AppBackr brings a cash advance to iPhone devs

A new program is trying to pair iPhone developers with people who want to invest in their app prior to its release.

Josh Lowensohn Former Senior Writer
Josh Lowensohn joined CNET in 2006 and now covers Apple. Before that, Josh wrote about everything from new Web start-ups, to remote-controlled robots that watch your house. Prior to joining CNET, Josh covered breaking video game news, as well as reviewing game software. His current console favorite is the Xbox 360.
Josh Lowensohn
4 min read

AppBackr, which launches in invite only beta on Tuesday, is one of the most interesting investment projects to come up in the last few years if only for its premise. It plans to offer iPhone app developers a way to get an advance paid by investors who buy into future sales, then stand to make a profit on their investment; that is, if they get in early, and the app sells.

Those are some pretty big ifs, though the bootstrapped alternative means waiting until the sales come in before ever seeing a return on what could be months of work. On top of this, there's promotion through blogs and publications--or PR agencies that can do that work for them.

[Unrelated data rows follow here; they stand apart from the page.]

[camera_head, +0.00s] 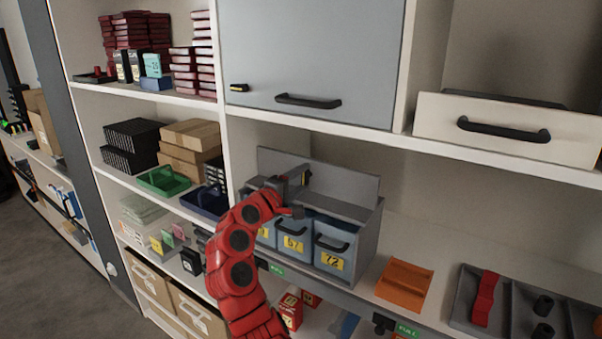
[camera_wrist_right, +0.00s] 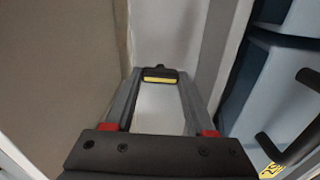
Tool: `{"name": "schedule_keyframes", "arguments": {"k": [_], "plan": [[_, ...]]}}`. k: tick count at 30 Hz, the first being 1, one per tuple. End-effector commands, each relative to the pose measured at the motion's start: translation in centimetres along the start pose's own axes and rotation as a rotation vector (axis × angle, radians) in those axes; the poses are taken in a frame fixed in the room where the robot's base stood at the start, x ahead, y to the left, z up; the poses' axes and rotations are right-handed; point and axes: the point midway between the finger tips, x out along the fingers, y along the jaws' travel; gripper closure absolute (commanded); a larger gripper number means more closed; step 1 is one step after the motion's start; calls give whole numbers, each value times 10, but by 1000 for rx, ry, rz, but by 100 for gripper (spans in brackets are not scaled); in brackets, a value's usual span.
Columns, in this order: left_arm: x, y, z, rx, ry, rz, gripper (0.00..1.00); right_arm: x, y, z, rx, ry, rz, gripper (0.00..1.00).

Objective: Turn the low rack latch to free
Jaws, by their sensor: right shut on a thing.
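The low rack is a grey box-like rack (camera_head: 368,235) on the middle shelf, holding blue bins (camera_head: 333,245) with black handles and yellow number labels. My right gripper (camera_head: 297,178) is at the rack's upper part, above the bins. In the right wrist view, the gripper's two fingers (camera_wrist_right: 160,78) close in on a small black latch with a yellow stripe (camera_wrist_right: 160,80), and the gripper is shut on it. The latch is hidden by the gripper in the head view. My left gripper is not in view.
A grey cabinet door (camera_head: 312,50) with a black handle and a small black-and-yellow latch (camera_head: 238,87) is above. An open cream drawer (camera_head: 510,125) juts out at upper right. An orange tray (camera_head: 404,284) and a dark compartment tray (camera_head: 520,310) are right of the rack.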

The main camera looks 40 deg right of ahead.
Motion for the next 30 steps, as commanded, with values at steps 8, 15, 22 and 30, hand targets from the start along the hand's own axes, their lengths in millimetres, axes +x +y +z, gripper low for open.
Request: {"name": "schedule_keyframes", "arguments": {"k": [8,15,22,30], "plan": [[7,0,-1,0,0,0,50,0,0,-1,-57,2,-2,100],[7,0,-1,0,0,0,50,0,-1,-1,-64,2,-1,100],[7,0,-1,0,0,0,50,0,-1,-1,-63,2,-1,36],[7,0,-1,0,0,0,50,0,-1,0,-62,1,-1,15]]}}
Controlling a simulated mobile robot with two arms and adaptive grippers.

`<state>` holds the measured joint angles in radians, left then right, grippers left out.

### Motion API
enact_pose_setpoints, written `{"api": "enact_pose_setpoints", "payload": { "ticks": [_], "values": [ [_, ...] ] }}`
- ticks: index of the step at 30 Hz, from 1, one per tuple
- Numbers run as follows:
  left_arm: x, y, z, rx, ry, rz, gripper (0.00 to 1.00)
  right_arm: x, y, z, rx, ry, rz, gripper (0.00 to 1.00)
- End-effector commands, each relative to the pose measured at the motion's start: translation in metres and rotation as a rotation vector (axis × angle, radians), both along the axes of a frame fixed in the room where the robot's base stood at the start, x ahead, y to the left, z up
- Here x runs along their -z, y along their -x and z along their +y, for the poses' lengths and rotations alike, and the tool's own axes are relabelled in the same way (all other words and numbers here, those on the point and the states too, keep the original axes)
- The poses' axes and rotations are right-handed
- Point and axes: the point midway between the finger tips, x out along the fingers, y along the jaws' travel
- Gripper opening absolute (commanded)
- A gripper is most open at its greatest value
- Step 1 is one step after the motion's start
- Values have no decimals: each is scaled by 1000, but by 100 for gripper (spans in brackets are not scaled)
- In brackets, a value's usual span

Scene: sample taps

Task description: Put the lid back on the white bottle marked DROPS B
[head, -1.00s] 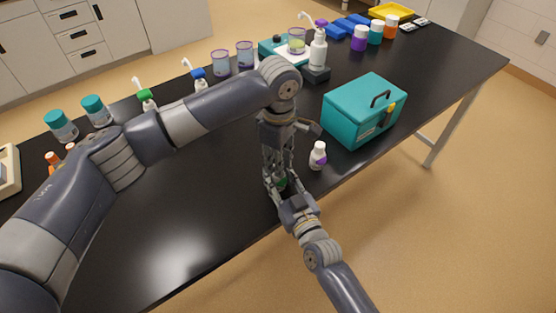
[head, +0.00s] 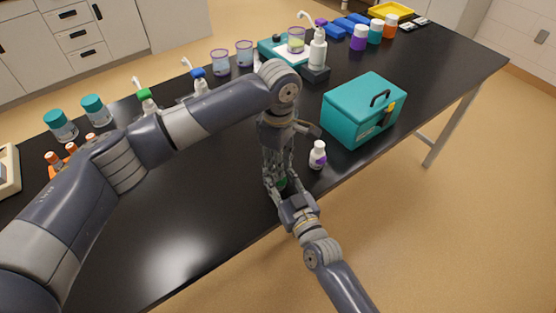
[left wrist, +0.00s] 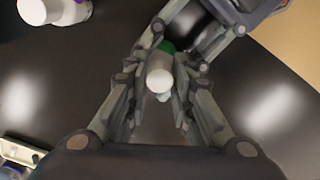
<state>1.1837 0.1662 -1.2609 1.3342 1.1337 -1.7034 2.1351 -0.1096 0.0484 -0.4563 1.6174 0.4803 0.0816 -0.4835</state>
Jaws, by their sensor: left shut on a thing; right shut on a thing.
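My left gripper (head: 276,178) points down over the front edge of the bench, shut on a white lid (left wrist: 160,75). My right gripper (head: 284,190) comes up from the front, its fingertips close to the left ones, shut on a small bottle with a green band (head: 281,183). In the left wrist view the green band (left wrist: 168,47) shows just beside the white lid between the fingers. Whether lid and bottle touch is hidden, and I cannot read the marking. Another small white bottle with a purple band (head: 318,155) stands upright, capped, to the right.
A teal box with a black handle (head: 364,110) stands right of the purple-banded bottle. Pump bottles, beakers (head: 220,62) and teal-lidded jars (head: 95,110) line the back. The black bench (head: 190,210) is clear left of the grippers.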

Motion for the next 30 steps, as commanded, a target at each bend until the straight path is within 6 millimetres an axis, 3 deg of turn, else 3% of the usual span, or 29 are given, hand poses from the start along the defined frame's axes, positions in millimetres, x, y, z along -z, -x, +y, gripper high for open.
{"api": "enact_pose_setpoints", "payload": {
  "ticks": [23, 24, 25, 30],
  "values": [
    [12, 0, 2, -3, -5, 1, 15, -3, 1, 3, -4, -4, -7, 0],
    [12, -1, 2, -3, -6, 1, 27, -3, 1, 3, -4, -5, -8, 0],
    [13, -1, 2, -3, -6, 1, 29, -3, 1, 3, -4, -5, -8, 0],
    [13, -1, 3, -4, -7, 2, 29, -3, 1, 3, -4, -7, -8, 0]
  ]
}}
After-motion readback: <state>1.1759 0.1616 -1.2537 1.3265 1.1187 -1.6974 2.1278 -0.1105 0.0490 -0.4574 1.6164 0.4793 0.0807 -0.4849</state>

What AppBackr is trying to do is roll those two extra steps of financing and promotion into a single service, while at the same time giving developers with little or no money a way to get a cash advance in exchange for some of the eventual profits.

Here's how it works:
1. Developers pay a $25 fee (per month, the first of which is waived) to list their app in AppBackr's marketplace.
2. Developers sign up with Apple as a developer (if they haven't already), then share their iTunes Connect account credentials with AppBackr so it can keep track of sales.
3. AppBackr creates a bank account for that developer, where they can funnel revenue from app sales.
4. A developer can sell lots of their sales to investors who buy them wholesale and at a discount.
5. As soon as a buyer purchases that lot, the developer gets that money in advance to actually build the app.
6. When the app sells through each lot of sales, that buyer of the lot gets paid more than they invested. How much depends on at what stage they invested.

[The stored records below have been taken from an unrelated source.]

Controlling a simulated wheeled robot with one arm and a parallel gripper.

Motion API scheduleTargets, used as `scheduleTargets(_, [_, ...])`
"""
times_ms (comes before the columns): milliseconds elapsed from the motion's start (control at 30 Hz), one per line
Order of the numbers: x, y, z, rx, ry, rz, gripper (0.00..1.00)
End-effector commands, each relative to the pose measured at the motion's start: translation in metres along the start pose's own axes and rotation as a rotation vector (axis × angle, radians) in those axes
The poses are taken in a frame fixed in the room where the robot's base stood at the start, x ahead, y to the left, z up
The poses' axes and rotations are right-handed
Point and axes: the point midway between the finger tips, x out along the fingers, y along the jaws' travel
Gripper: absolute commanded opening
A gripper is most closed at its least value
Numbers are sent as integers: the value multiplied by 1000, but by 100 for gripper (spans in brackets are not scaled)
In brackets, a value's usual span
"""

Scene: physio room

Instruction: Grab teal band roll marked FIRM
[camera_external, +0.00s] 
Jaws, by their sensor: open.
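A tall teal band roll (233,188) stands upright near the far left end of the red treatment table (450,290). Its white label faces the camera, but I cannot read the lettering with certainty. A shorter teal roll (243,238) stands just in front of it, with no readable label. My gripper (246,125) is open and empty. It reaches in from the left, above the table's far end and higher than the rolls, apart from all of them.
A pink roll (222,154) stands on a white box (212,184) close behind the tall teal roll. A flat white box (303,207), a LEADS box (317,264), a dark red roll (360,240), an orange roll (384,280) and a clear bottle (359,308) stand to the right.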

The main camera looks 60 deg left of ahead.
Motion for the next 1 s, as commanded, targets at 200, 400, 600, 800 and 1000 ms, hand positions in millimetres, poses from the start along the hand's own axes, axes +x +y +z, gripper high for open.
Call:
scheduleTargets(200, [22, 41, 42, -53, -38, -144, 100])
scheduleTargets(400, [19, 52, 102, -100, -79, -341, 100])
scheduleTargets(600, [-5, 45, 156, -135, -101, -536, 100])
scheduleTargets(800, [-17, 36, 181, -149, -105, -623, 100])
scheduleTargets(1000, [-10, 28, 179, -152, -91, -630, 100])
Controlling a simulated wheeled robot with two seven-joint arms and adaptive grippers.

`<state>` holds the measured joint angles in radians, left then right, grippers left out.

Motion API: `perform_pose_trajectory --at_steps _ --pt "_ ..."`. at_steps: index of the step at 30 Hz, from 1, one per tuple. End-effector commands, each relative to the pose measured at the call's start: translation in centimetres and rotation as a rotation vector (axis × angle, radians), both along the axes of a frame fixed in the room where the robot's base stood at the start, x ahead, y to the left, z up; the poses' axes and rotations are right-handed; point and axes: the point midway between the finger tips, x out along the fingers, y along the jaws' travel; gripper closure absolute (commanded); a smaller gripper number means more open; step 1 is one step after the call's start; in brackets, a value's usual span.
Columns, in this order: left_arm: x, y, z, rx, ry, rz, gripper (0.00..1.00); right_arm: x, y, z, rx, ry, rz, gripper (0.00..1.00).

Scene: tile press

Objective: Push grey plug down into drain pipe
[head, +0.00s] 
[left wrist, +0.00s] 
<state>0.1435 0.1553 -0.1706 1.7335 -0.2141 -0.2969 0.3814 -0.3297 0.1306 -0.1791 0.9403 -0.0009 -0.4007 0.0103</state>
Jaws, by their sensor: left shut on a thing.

There are obviously quite a few more details in how this works, the primary one being how much a developer and investor stand to make after Apple and AppBackr take a cut. Developers can get a 25-cent advance (out of a 69-cent cut of a 99-cent purchase), then another 11 cents when it sells. In turn, buyers can earn a 53-cent cut of either a 45- or 35-cent investment--something that is determined on whether they poured money into the app ahead of, or after its release (respectively). AppBackr also takes a 10-cent cut of the 69 cents both before it's sold, then either 5- or 2-cent post-transaction fee depending on the whether buyers invested in it before or after it went to market.

But what happens if an invested-in app simply does not sell, or even make it past Apple's sometimes stringent reviews process?

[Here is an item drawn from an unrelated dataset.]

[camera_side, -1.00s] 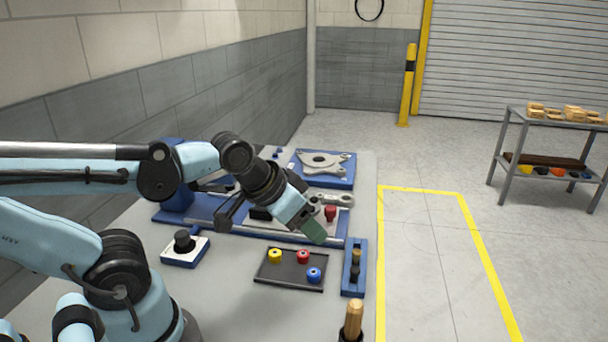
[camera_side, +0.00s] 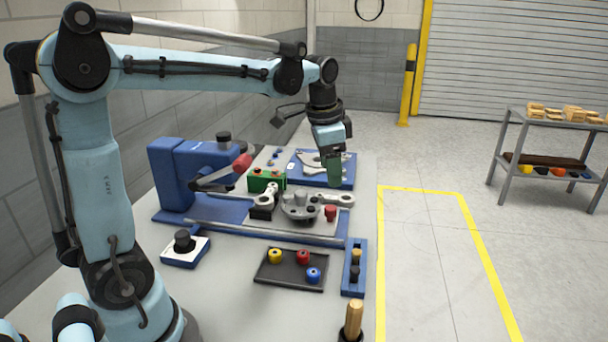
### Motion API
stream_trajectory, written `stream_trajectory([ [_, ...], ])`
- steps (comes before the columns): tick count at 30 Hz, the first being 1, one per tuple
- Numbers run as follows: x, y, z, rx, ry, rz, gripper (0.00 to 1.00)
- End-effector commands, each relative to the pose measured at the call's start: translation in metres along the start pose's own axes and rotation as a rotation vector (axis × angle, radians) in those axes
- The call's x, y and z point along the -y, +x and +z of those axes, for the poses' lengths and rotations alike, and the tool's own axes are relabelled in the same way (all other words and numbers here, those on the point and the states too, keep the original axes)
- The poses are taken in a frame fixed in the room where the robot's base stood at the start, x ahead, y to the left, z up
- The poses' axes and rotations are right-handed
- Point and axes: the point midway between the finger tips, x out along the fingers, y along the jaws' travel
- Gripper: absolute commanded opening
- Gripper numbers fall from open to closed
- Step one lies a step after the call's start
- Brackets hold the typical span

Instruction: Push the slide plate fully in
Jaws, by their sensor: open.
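The blue chassis fixture (camera_side: 180,218) stands at the middle of the bench, with a light rail along its front edge. What looks like the slide plate (camera_side: 325,228) is a pale flat plate on the fixture's right part. It carries a round grey part, a pale link and a red knob (camera_side: 330,212). I cannot tell how far in the plate sits. My gripper (camera_side: 333,180) points down, behind and right of the plate, in front of the blue board. It is open and seems to hold nothing; its greenish fingers overlap in this view.
The blue board (camera_side: 346,183) with grey metal parts lies at the back. A green block (camera_side: 265,180) stands behind the fixture. In front are a black tray (camera_side: 290,283) with coloured pieces, a white-topped button box (camera_side: 185,252) and a narrow blue holder (camera_side: 350,288). A wooden handle (camera_side: 352,320) stands nearest.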

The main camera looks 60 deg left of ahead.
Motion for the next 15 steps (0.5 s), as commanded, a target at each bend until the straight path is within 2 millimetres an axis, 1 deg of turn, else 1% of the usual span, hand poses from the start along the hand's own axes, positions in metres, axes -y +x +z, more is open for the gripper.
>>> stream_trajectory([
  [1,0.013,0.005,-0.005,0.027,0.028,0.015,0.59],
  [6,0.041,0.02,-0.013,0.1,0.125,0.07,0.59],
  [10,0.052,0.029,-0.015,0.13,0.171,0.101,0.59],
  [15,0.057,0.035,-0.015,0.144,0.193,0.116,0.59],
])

AppBackr creator Trevor Cornwell, who CNET spoke with last week, says much of the success of the program revolves around commitment. "We've created an agreement between the buyer and the seller," Cornwell said. "Look at something like Craigslist transitioning into a marketplace like eBay. On eBay, you look for buyers--in this case developers who have a good track record. We are solving a problem for a group where there's been no simple function to be able to do that."

Cornwell says that part of the agreement of being a developer who works with AppBackr means you are obligated to sell those units purchased by AppBackr buyers, just like they're obligated to make sure that app makes it past Apple's approval process in the first place. "If they're rejected, they have to work on a commercially reasonable basis to reapply," he said.

As for developers who do find success in AppBackr's program, Cornwell believes there is reason to come back and use it again--even if they stand to make more money going solo. "If you speak to developers who have created a free or paid app, they have some features, but they want to add some more. They need a way to provide a consistent cash flow," he said. "I think that we will have developers that create a successful application then use us so that they can build these additional features."

To bring in those sales in the first place, Cornwell is expecting the wholesale buyers to play a part in actually promoting the app so it will sell. After all, it's in the buyer's interest to sell off not only their own units but any that come ahead of them. "What a developer wants us to do is identify buyers who will buy it and drive incremental traffic. For instance, [a developer] might be interested in finding five architectural bloggers who can drive 50,000 additional units of sale to their CAD app," Cornwell said.

The order of who invests is an important aspect of the process though and something Cornwell says is one of the hardest parts of the business to make sure is done fairly. "In terms of first looks and discounting, we set this up as a very developer-centric experience," he said. "You don't register as a buyer. With eBay, some of the people who are active developers are buyers. There's a nice way to profit...As we grow up, I think some of the obligation will come to us to decide how level we want to make it."

Cornwell says that buyers will eventually be able to choose to have their traffic tracked, as well as listed in AppBackr's marketplace, but that for now it's an opt-in affair. "What we're going to open up is to allow checkbox and say 'I want to make myself visible.' We'll also give them some sort of tracking URL, and we'll be able to show how effective they are." Cornwell says that's coming in September.

Cornwell hopes to have 1,000 apps invested in by the end of the year and 20,000 more in 2011. Considering Apple just announced that it had passed 225,000 apps on Monday, up from 50,000 the year prior, that's no small feat.